### [WHAT THE TASK ASKS]
Scan the material below for lines with the word "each" and report how many there are, with nothing added.
>> BEGIN
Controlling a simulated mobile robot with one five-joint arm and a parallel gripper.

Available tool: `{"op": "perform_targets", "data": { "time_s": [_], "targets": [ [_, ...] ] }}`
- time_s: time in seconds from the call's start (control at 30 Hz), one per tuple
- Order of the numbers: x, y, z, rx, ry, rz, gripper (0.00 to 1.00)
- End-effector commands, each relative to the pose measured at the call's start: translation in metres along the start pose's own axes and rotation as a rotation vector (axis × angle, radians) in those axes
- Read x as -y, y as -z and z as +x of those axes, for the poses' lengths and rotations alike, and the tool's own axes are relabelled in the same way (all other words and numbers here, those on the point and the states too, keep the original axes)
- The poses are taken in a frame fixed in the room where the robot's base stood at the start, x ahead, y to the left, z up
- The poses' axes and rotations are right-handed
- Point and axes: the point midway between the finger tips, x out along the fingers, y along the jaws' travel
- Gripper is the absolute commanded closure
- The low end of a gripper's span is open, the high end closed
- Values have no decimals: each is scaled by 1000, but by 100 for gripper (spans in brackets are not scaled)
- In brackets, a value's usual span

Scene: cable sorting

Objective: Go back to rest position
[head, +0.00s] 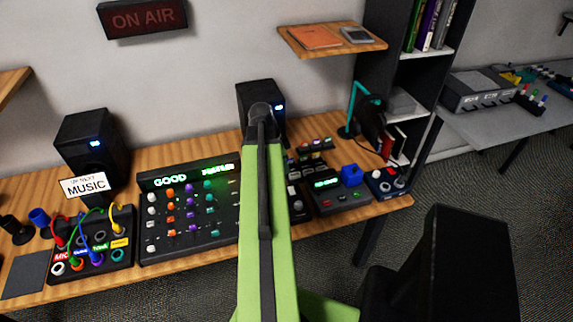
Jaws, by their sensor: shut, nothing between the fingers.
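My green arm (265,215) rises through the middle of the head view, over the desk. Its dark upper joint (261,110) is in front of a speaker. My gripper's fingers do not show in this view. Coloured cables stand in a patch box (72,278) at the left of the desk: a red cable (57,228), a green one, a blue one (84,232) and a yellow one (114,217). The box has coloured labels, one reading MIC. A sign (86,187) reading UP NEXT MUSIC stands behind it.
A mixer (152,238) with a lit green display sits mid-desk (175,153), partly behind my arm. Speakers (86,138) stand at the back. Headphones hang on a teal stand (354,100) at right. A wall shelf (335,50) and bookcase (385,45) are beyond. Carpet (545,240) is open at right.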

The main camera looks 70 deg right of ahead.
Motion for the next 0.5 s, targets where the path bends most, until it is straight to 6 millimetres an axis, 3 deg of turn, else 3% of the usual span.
>> END
### [FINISHED EXERCISE]
2